A second signal 44 MHz above the local oscillator frequency will also be converted
to the intermediate frequency of 44 MHz.
This is called the “image response.” The image
frequency is 88 MHz above the desired
channel. Removing the undesired signal 88
MHz above the desired signal must be done
by a filter before the mixer. That means the
filter must track the desired frequency. This
is called a “tracking filter.” These are expensive
to manufacture, so an alternative to a
tracking filter was invented. It is the doubleconversion
tuner. It does not need a tracking
filter. The desired signal is up-converted to a
first intermediate frequency, which is above
the highest frequency to be received.
Whether the viewer wants to watch
Ch. 2 or 51, that signal is up-converted
to 1222 MHz in the four units under test
with a DCT. Every desired signal frequency
is now 1222 MHz. A bandpass filter, which
passes all frequencies from 1212 MHz to
1232 MHz, and which attenuates all frequencies
below 1200 MHz and above 1240
MHz, rejects nearly all undesired signals,
especially the image frequencies. A second
mixer converts the desired signal of 1222
MHz down to 44 MHz, the second intermediate
frequency.
We found that the median value of the
undesired signal power for SCTs was quite
different from that of the units with DCTs.
If we had published the median for all 26
units, the report would not reflect the performance
limitations of the four DCT tuners
because that would be masked by the dominant
22 units with an SCT.
MISLEADING DATA
Anyone planning the repacking of the
TV spectrum by using this single median
would be misled by such data. Remember
that, at the median desired power, or median
D/U power 50 percent of receivers fail.
That didn’t seem to be reasonable criteria
for repacking.
So we used a trick every statistician
knows; we also calculated the variance of
standard deviation. I picked a variance of
1.0 at which 84 percent of receivers have
not failed. If the median was –36 dBm, and
the variance is 5 db, then if the desired power
is increased from –36 dBm to –31 dBm,
84 percent of these units would be working.
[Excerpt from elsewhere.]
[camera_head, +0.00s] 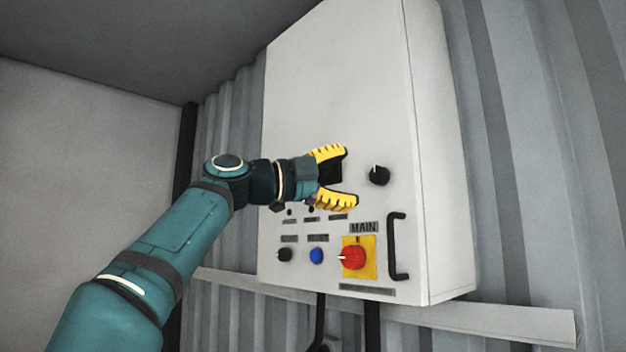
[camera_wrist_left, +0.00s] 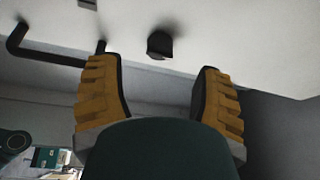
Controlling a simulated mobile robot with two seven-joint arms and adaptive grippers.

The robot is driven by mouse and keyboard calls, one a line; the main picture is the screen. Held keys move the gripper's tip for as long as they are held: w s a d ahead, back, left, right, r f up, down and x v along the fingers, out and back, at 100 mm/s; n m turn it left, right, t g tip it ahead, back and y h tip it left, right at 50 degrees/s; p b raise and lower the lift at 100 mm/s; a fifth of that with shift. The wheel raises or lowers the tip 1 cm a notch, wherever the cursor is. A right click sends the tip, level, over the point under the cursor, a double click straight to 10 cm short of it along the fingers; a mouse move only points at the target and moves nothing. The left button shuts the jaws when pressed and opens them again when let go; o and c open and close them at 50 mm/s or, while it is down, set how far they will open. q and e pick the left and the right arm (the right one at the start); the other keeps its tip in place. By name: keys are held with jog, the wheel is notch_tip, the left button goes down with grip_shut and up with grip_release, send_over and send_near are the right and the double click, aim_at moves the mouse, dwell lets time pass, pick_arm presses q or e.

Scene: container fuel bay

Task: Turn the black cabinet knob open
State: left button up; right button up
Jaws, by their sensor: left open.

While the DCT tuners did better at rejecting
image frequency interference, they
did worse than the SCT for the other interference
tests. This is shown in Fig. 1.
A single, strong undesired signal desensitizes
the receiving device because it has a
wideband RF AGC system. This controls the
gain of the RF amplifier, by sensing the total
signal power at the RF input to the mixer.
(Remember, it is the mixer that gets overloaded.)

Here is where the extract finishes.